= OBJECTIVE =
Reproduce the listing below word for word, with no pictures.

= DATA SECTION =
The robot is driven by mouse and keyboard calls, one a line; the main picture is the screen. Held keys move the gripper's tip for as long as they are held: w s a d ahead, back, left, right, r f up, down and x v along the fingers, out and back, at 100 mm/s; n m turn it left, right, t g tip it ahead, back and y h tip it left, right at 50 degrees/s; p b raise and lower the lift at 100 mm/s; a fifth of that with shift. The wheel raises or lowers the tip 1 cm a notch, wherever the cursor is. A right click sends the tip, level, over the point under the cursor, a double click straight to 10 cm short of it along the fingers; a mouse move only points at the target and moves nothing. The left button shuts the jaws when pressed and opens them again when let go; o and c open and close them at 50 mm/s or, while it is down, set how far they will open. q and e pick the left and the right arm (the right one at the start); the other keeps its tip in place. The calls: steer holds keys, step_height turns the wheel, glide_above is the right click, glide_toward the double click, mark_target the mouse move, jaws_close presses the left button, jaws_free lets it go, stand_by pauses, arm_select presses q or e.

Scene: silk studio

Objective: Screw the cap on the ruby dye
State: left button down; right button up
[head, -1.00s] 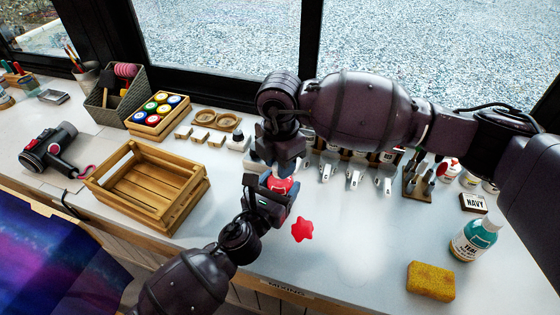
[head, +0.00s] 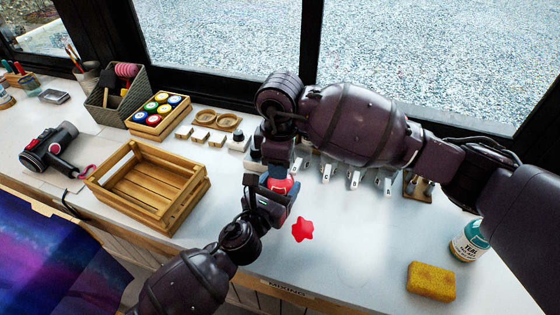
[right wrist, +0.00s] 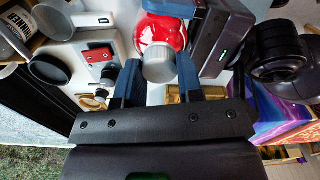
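The ruby dye is a red bottle (head: 282,184) held above the table near the middle of the head view; its red body also shows at the top of the right wrist view (right wrist: 158,32). My left gripper (head: 272,190) is shut around its body. A grey ridged cap (right wrist: 160,67) sits at the bottle's mouth, in line with it. My right gripper (right wrist: 160,78) comes from above with one finger on each side of the cap, apparently touching it. In the head view the right gripper (head: 275,162) hides the cap. How tight the cap is cannot be seen.
A red star-shaped mark (head: 302,230) lies on the table (head: 345,275) beside my left gripper. An empty wooden crate (head: 150,187) stands left. A yellow sponge (head: 431,281) and a teal bottle (head: 466,243) are at right. Several white-handled items (head: 355,178) stand behind.

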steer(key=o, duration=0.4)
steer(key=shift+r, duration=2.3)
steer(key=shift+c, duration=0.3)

= RESPONSE TO THE EXERCISE =
The robot is driven by mouse and keyboard calls, one a line; the main picture is the screen. Held keys move the gripper's tip for as long as they are held: w s a d ahead, back, left, right, r f up, down and x v along the fingers, out and back, at 100 mm/s; n m turn it left, right, t g tip it ahead, back and y h tip it left, right at 50 degrees/s; p b raise and lower the lift at 100 mm/s; a fifth of that with shift. The wheel raises or lowers the tip 1 cm a notch, wherever the cursor is. A right click sends the tip, level, over the point under the cursor, a double click straight to 10 cm short of it along the fingers; a mouse move only points at the target and moves nothing. The left button shuts the jaws when pressed and opens them again when let go; o and c open and close them at 50 mm/s or, while it is down, set how far they will open. q and e pick the left and the right arm (the right one at the start); the other keeps its tip in place. The calls: steer holds keys, step_height turns the wheel, glide_above is the right click, glide_toward the double click, mark_target the mouse move, jaws_close presses the left button, jaws_free lets it go, stand_by pauses, arm_select presses q or e.

Scene: silk studio

Objective: Screw the cap on the ruby dye
State: left button down; right button up
[head, -1.00s] 
[head, +0.00s] 
[right wrist, +0.00s] 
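The ruby dye is a red bottle (head: 282,184) held above the table near the middle of the head view; its red body also shows at the top of the right wrist view (right wrist: 158,32). My left gripper (head: 272,190) is shut around its body. A grey ridged cap (right wrist: 160,67) sits at the bottle's mouth, in line with it. My right gripper (right wrist: 160,78) comes from above with one finger on each side of the cap, apparently touching it. In the head view the right gripper (head: 275,162) hides the cap. How tight the cap is cannot be seen.
A red star-shaped mark (head: 302,230) lies on the table (head: 345,275) beside my left gripper. An empty wooden crate (head: 150,187) stands left. A yellow sponge (head: 431,281) and a teal bottle (head: 466,243) are at right. Several white-handled items (head: 355,178) stand behind.

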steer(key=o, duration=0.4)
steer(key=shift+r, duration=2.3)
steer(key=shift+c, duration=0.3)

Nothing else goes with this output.